━━ SOURCE DATA

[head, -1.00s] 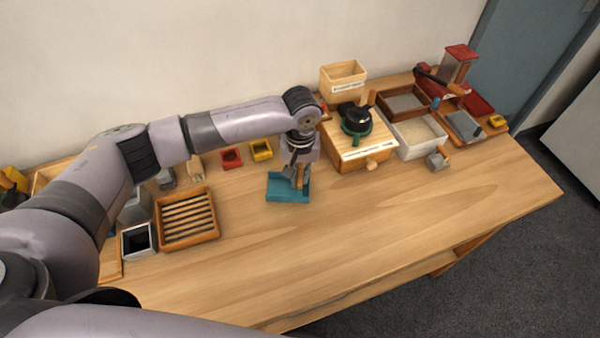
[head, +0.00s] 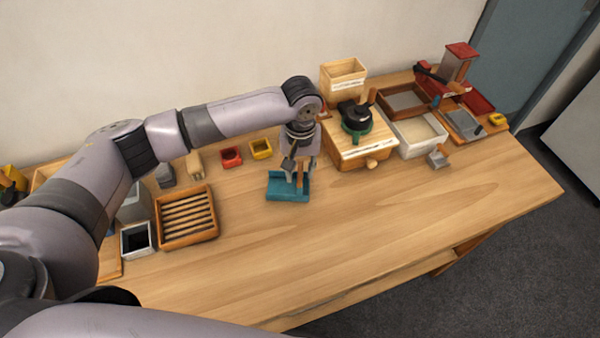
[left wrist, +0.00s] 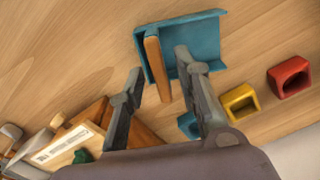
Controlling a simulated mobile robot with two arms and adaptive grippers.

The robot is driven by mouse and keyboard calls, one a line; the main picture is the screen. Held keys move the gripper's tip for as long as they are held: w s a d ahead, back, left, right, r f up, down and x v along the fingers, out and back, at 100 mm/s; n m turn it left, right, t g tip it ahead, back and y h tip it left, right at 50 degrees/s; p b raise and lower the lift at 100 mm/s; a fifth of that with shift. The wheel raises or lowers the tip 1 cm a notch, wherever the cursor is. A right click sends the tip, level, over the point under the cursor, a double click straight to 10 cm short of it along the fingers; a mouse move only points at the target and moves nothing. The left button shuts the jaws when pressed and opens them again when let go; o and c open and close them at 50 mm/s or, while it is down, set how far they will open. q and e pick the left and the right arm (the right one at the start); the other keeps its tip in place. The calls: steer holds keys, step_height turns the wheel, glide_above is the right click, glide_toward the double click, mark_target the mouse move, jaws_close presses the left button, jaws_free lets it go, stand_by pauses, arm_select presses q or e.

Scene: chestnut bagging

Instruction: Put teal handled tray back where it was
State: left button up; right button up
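The teal tray (head: 287,193) sits on the bench near its middle, with an upright wooden handle piece along one side. In the left wrist view the tray (left wrist: 205,42) lies beyond my fingers, and the wooden handle (left wrist: 157,68) stands between them. My left gripper (head: 298,178) is down over the tray from above. Its fingers (left wrist: 158,62) are apart on either side of the handle, with a gap showing on both sides. My right gripper is out of view.
Red (head: 231,157) and yellow (head: 261,149) cups stand behind the tray. A slatted wooden tray (head: 188,218) is to the left. A wooden box with a green-and-black device (head: 362,152) stands to the right. The bench front (head: 400,225) is clear.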

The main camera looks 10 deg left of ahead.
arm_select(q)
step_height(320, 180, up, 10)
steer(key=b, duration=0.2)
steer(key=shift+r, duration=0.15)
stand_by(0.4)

━━━━

**PROBLEM STATEMENT**. Repeat the lines above exactly, and keep every picture out.

**FULL SOLUTION**.
[head, -1.00s] 
[head, +0.00s] 
[left wrist, +0.00s] 
Controlling a simulated mobile robot with two arms and adaptive grippers.

The robot is driven by mouse and keyboard calls, one a line; the main picture is the screen. Held keys move the gripper's tip for as long as they are held: w s a d ahead, back, left, right, r f up, down and x v along the fingers, out and back, at 100 mm/s; n m turn it left, right, t g tip it ahead, back and y h tip it left, right at 50 degrees/s; p b raise and lower the lift at 100 mm/s; a fifth of that with shift. The wheel raises or lowers the tip 1 cm a notch, wherever the cursor is. A right click sends the tip, level, over the point under the cursor, a double click straight to 10 cm short of it along the fingers; a mouse move only points at the target and moves nothing. The left button shuts the jaws when pressed and opens them again when let go; o and c open and close them at 50 mm/s or, while it is down, set how far they will open. q and e pick the left and the right arm (the right one at the start); the other keeps its tip in place. The calls: steer holds keys, step_height turns the wheel, glide_above is the right click, glide_toward the double click, mark_target the mouse move, jaws_close presses the left button, jaws_free lets it go, stand_by pauses, arm_select presses q or e.

Scene: chestnut bagging

Instruction: Put teal handled tray back where it was
State: left button up; right button up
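The teal tray (head: 287,193) sits on the bench near its middle, with an upright wooden handle piece along one side. In the left wrist view the tray (left wrist: 205,42) lies beyond my fingers, and the wooden handle (left wrist: 157,68) stands between them. My left gripper (head: 298,178) is down over the tray from above. Its fingers (left wrist: 158,62) are apart on either side of the handle, with a gap showing on both sides. My right gripper is out of view.
Red (head: 231,157) and yellow (head: 261,149) cups stand behind the tray. A slatted wooden tray (head: 188,218) is to the left. A wooden box with a green-and-black device (head: 362,152) stands to the right. The bench front (head: 400,225) is clear.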

The main camera looks 10 deg left of ahead.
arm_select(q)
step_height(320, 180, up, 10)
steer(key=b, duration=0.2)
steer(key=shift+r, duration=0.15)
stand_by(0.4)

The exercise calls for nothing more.